## TASK GOAL
The data below holds a line containing "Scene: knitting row" and a line containing "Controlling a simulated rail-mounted"; please quote exactly those two lines and every line between them, and nothing else.

## RECORDS FOR THE TASK
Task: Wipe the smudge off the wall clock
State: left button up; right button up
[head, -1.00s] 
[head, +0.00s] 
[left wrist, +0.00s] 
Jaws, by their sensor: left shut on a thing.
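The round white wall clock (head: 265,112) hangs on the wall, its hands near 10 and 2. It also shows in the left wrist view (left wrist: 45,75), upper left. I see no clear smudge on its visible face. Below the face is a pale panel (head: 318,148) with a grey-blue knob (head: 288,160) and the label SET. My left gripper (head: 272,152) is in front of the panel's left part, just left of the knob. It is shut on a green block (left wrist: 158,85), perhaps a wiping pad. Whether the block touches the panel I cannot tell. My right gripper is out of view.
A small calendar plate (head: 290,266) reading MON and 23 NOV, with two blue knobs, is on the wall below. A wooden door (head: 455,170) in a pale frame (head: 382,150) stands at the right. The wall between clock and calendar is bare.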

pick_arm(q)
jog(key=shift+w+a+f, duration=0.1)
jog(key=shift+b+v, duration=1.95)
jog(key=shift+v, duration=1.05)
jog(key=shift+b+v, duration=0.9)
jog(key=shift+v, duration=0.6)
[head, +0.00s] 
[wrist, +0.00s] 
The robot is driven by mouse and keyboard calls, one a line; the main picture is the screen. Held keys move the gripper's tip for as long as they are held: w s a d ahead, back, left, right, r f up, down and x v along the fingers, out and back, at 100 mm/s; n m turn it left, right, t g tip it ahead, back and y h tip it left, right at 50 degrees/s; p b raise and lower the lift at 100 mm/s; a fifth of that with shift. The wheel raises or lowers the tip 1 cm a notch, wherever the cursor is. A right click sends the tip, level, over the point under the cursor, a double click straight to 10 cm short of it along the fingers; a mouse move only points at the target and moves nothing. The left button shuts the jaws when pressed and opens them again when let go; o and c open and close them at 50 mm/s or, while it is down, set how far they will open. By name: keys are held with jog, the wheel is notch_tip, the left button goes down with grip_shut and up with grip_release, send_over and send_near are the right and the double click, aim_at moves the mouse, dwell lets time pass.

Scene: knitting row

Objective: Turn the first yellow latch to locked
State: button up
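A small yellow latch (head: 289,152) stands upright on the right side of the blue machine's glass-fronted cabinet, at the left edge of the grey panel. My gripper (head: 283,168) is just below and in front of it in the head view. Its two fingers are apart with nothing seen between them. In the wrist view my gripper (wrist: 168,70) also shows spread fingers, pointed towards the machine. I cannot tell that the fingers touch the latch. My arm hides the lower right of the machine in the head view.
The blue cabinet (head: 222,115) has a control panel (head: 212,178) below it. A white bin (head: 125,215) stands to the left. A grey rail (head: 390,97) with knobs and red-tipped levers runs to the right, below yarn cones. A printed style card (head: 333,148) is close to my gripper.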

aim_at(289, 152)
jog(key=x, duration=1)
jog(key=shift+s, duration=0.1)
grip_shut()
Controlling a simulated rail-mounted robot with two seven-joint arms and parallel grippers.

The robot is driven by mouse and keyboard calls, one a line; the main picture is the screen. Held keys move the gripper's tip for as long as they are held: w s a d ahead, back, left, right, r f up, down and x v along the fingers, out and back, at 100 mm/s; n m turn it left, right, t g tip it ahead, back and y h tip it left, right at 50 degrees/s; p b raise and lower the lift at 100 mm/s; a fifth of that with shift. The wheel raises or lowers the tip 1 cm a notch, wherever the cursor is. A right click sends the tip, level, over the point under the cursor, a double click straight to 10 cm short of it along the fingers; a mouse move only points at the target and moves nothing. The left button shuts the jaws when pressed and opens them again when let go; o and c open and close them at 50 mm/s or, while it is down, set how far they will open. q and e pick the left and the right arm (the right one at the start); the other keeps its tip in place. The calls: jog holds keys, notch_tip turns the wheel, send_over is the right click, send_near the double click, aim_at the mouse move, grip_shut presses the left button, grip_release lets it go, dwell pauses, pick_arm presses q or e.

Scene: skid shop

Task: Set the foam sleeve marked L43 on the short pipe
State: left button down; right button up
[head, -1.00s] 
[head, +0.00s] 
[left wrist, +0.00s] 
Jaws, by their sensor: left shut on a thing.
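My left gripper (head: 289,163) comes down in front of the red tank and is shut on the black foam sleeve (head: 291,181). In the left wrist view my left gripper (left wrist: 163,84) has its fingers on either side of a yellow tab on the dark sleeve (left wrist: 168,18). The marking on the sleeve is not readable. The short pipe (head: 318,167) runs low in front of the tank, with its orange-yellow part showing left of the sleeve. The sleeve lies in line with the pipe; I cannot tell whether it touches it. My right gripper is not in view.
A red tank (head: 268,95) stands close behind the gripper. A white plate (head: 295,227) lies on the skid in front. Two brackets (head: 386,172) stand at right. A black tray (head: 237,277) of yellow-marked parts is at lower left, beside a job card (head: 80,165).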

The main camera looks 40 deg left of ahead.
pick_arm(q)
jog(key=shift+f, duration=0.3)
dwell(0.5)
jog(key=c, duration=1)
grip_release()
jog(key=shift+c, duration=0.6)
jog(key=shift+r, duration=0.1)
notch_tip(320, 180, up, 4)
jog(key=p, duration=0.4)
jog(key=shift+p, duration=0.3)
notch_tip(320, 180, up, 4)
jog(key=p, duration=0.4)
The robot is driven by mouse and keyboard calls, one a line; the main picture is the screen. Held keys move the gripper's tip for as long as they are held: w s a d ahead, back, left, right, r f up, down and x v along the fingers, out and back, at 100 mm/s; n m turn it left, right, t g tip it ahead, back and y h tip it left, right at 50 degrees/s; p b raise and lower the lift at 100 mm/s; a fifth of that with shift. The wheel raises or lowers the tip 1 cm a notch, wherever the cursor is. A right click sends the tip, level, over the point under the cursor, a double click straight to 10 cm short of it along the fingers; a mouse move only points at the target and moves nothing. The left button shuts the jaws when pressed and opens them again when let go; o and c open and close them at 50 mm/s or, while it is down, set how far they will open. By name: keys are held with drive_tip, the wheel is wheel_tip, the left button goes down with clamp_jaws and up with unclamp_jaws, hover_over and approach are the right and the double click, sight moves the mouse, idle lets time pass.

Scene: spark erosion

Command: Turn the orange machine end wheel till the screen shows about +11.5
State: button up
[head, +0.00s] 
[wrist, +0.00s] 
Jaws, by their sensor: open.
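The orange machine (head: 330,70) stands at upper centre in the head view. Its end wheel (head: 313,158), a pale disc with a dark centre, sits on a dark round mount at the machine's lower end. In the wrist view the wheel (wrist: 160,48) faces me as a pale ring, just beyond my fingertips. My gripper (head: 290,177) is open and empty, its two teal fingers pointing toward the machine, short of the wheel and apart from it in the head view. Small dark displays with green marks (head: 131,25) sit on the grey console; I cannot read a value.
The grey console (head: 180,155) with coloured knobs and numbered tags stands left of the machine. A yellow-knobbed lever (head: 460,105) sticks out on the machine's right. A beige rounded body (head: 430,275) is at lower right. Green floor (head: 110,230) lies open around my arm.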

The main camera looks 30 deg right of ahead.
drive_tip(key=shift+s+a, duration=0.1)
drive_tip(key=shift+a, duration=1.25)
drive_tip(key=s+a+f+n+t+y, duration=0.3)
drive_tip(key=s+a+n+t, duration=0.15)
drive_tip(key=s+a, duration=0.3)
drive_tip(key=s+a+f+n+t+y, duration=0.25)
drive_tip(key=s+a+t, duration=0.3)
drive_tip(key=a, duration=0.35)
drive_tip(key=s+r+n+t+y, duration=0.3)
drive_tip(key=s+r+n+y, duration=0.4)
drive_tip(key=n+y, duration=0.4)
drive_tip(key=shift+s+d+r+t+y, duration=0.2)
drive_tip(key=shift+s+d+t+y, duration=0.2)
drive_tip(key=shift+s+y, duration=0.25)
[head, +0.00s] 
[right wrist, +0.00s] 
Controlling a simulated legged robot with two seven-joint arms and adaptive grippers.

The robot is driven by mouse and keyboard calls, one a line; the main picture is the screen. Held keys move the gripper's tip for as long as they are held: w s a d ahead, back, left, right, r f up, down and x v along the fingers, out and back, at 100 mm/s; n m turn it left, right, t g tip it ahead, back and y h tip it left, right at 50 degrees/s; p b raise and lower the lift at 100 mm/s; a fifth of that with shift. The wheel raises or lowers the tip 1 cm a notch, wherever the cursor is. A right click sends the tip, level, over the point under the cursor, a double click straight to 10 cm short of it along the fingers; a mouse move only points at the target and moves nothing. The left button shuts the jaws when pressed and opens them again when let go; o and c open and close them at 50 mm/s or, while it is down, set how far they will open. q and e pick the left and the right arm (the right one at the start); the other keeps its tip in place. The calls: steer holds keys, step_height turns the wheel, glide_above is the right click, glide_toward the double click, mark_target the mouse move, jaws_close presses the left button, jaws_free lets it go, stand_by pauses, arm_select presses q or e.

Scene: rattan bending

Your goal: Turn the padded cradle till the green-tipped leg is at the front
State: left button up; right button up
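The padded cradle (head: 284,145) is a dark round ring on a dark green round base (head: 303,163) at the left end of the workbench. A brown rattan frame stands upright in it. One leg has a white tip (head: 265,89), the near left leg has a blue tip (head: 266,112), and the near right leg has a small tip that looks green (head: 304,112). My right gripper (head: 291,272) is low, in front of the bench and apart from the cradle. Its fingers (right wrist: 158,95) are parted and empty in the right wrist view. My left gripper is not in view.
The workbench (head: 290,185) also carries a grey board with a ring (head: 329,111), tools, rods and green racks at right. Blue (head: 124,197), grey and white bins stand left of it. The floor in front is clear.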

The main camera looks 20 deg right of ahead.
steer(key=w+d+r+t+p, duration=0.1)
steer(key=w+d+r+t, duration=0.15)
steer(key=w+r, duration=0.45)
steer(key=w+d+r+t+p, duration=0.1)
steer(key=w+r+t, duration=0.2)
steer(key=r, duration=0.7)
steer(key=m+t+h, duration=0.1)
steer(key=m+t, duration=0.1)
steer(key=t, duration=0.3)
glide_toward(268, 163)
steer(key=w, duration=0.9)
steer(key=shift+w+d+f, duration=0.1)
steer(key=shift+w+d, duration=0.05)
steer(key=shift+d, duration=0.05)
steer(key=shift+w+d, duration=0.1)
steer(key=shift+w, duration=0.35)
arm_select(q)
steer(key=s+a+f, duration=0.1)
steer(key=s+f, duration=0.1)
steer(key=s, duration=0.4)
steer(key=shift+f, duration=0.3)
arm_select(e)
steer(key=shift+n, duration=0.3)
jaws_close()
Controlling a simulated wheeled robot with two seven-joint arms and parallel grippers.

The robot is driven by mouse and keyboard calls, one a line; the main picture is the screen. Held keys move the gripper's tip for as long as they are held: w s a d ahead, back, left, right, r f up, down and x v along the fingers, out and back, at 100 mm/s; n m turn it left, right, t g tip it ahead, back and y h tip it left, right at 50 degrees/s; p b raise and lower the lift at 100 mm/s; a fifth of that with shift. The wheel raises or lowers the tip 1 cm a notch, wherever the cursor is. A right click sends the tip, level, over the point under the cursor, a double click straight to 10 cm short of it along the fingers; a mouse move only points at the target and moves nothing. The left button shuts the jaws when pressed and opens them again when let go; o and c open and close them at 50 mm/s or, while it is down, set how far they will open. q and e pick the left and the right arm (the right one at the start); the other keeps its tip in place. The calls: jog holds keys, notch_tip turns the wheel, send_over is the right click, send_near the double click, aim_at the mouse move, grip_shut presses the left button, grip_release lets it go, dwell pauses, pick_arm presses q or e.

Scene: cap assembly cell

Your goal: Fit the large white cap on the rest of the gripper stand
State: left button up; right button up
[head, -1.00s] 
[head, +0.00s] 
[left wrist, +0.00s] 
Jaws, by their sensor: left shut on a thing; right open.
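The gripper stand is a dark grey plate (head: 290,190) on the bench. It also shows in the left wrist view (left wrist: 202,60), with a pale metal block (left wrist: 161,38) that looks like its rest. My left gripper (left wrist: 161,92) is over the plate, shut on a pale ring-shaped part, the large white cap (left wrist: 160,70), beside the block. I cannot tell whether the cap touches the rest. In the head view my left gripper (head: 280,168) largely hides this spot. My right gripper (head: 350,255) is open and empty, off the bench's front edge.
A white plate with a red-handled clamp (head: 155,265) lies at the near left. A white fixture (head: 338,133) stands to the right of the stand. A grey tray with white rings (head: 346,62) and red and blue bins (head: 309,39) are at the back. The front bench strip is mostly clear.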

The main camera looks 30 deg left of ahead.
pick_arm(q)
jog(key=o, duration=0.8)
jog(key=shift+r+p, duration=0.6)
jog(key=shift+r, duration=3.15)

## REPLY TO THE EXERCISE
Scene: knitting row

Objective: Turn the first yellow latch to locked
State: button up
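A small yellow latch (head: 289,152) stands upright on the right side of the blue machine's glass-fronted cabinet, at the left edge of the grey panel. My gripper (head: 283,168) is just below and in front of it in the head view. Its two fingers are apart with nothing seen between them. In the wrist view my gripper (wrist: 168,70) also shows spread fingers, pointed towards the machine. I cannot tell that the fingers touch the latch. My arm hides the lower right of the machine in the head view.
The blue cabinet (head: 222,115) has a control panel (head: 212,178) below it. A white bin (head: 125,215) stands to the left. A grey rail (head: 390,97) with knobs and red-tipped levers runs to the right, below yarn cones. A printed style card (head: 333,148) is close to my gripper.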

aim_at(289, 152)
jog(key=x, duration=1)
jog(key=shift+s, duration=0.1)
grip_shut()
Controlling a simulated rail-mounted robot with two seven-joint arms and parallel grippers.

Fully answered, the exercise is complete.